-- BEGIN --

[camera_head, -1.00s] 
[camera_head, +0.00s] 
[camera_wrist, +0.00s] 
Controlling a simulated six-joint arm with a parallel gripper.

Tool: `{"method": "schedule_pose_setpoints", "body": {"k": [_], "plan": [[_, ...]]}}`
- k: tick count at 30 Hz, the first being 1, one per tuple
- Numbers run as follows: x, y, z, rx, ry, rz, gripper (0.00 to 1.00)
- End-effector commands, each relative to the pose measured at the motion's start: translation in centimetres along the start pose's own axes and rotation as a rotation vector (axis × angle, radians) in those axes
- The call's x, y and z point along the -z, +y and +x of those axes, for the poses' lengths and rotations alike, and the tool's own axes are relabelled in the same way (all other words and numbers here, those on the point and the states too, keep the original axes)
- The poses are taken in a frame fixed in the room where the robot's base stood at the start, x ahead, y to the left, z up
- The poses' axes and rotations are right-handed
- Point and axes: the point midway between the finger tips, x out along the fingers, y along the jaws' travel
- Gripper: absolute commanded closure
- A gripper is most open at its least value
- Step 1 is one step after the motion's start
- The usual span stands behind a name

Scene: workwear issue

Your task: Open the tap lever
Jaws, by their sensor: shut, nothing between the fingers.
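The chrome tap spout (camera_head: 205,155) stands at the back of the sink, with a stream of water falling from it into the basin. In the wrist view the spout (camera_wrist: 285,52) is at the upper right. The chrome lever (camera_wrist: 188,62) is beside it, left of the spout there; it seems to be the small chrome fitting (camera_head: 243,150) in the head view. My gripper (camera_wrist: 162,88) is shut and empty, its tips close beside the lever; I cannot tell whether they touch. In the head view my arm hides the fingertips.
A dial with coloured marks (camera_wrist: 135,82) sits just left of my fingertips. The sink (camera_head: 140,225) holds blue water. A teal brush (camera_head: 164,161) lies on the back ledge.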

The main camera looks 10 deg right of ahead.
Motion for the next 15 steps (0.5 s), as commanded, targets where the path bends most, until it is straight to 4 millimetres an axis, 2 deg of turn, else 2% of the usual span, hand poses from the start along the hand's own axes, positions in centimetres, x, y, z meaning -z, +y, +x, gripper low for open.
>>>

-- END --

# [Task to complete]
Transcribe the lines beginning at the one that contains "- End-effector commands, each" and ending at the one that contains "- The call's", with nothing added or left out.

# [Exercise result]
- End-effector commands, each relative to the pose measured at the motion's start: translation in centimetres along the start pose's own axes and rotation as a rotation vector (axis × angle, radians) in those axes
- The call's x, y and z point along the -z, +y and +x of those axes, for the poses' lengths and rotations alike, and the tool's own axes are relabelled in the same way (all other words and numbers here, those on the point and the states too, keep the original axes)

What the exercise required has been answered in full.